Here in Buffalo, it’s not that easy. There is school choice, which means that you can send your child anywhere in the city for public grade school. Additionally, there are charter schools (none of which cooperate, by the way, which means applying to each one individually) and a scattering of Catholic schools. They all have different application deadlines and requirements — some programs use testing to determine which students are admitted, some use a lottery system. Some have “sibling preference”, where a student with an older brother or sister at the school gets priority, some don’t. Some reserve spots specifically for students in the neighborhood, some don’t. The age cutoffs are all over the place. It’s all very confusing.

Since Dean will be going into kindergarten next year, we’re working through all of this stuff right now. I just dropped off his Buffalo Public Schools application this morning — yes, in the year 2013 you still register by filling out a paper form and taking it to the Registration Office — and we’ll be sending in some for charters in the next couple of weeks.

I suppose it’s nice to have all of these potential options, but it really causes a sort of option paralysis; there are so many different decisions to make, and of course as a parent you’re constantly afraid that the slightest mistake or misstep will send your child’s entire academic future right off track. There are times when I envy the simplicity of the Henrietta approach.

Paladino’s Resolutions

Tuesday, July 9th, 2013

Carl Paladino, one-time gubernatorial candidate, lawyer, and real estate developer, was elected to the Buffalo School Board this year.

He has submitted a long list of motions and resolutions for their meeting tomorrow. Most of them deal with the terrible spending decisions and lack of leadership in the district.
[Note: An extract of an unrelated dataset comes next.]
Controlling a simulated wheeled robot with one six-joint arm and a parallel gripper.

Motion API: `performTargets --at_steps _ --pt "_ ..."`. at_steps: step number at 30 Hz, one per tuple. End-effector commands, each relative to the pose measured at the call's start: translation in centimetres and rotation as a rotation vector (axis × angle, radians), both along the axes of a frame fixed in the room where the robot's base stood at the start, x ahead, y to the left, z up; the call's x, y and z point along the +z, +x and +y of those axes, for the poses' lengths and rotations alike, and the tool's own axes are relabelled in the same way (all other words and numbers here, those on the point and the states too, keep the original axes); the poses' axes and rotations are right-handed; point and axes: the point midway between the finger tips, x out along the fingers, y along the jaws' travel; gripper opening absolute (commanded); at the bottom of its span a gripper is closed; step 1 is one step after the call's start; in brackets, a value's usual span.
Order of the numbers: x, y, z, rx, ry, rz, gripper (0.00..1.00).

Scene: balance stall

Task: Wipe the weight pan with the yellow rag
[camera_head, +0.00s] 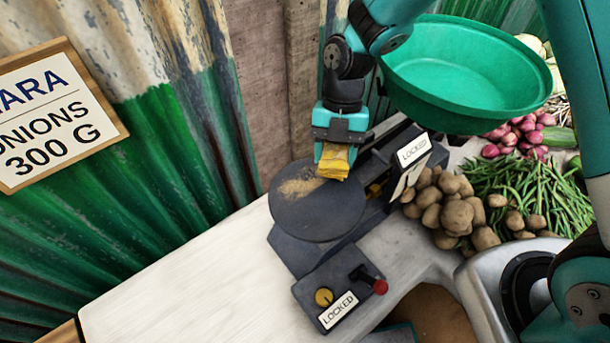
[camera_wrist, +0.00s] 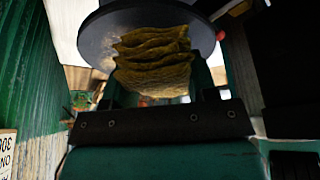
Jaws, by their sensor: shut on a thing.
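The weight pan (camera_head: 315,213) is a dark round plate on the near end of the balance. A tan dusty patch lies on its far left part. My gripper (camera_head: 333,160) is shut on the folded yellow rag (camera_head: 332,166), at the pan's far edge. I cannot tell whether the rag touches the pan. In the wrist view the rag (camera_wrist: 152,62) is bunched between the fingers, with the dark pan (camera_wrist: 97,38) behind it. The rag hides part of the pan there.
A large green bowl (camera_head: 465,75) sits at the balance's far end. A lever with a red knob (camera_head: 380,287) stands beside a "LOCKED" label (camera_head: 338,309). Potatoes (camera_head: 457,216), green beans (camera_head: 530,190) and onions (camera_head: 520,135) lie to the right. The counter's left part (camera_head: 170,285) is clear.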

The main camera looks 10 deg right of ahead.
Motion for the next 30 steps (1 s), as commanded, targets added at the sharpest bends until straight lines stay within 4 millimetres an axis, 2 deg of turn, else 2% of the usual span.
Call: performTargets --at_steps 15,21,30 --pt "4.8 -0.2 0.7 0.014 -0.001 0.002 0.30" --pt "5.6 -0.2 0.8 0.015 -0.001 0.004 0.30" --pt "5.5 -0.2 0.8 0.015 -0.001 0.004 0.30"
I don’t agree with the man’s politics, for the most part, but it’s sure going to be fun watching the fireworks. The BPS desperately needs someone who knows how to properly manage a billion dollar budget, and he’s the man for the job.

Cargo Bikes

Sunday, July 7th, 2013

The Wall Street Journal ran an article in their weekend edition calling cargo bikes the new station wagon. They’re longer, sturdier bikes, designed to carry groceries and passengers with a significantly greater capacity than the typical commuter’s rack and panniers setup.

Naturally, being the Journal, all of the models that they profiled cost thousands of dollars. It was lovely to daydream about, but it looks like Dean will be riding to school in the garage sale acquired trailer after all.

Evaluation

Thursday, June 27th, 2013

In a city whose school district has a graduation rate under fifty percent, you’d think that the Superintendent would be on the hot seat. The board would be demanding answers. They wouldn’t be doing things like approving her annual evaluation without reading it first.

At least, that’s what you’d think if you’d never been to Buffalo.

Irony

Monday, May 13th, 2013

I love the headline of this article:

“UB grads urged to ‘find a better way’ to connect with communities they serve ”

Naturally, the University at Buffalo graduates who were being told this were listening to the speech in Amherst, because the actual University turned its back on Buffalo and moved out to the ‘burbs years ago. Nice.

Light Show

Thursday, May 9th, 2013

After years of calls to demolish them, the grain elevators of the Buffalo waterfront as being repurposed — as screens for a giant light show.

This should be interesting. I look forward to taking the kids down to Canalside when this starts up.

Linwood Lanes

Monday, April 15th, 2013

I went out for a short ride yesterday afternoon — took the river path into downtown, then looped around to Franklin Street and north to Linwood.

They re-striped Linwood last fall, and this was my first time seeing it. It used to be a one-way street with two lanes of automobile traffic, heading north from North Street to Delavan. Now, it’s still one-way automobile traffic, but they cut that down to one lane and added bike lanes in both directions. Essentially, it’s a north-south bicycle “highway” from North Buffalo into downtown. Pretty cool.

Silo City

Monday, April 8th, 2013

This is a cool idea from Sunday’s paper — some rock climbing enthusiasts are turning a section of Buffalo abandoned grain elevators into a climbing site.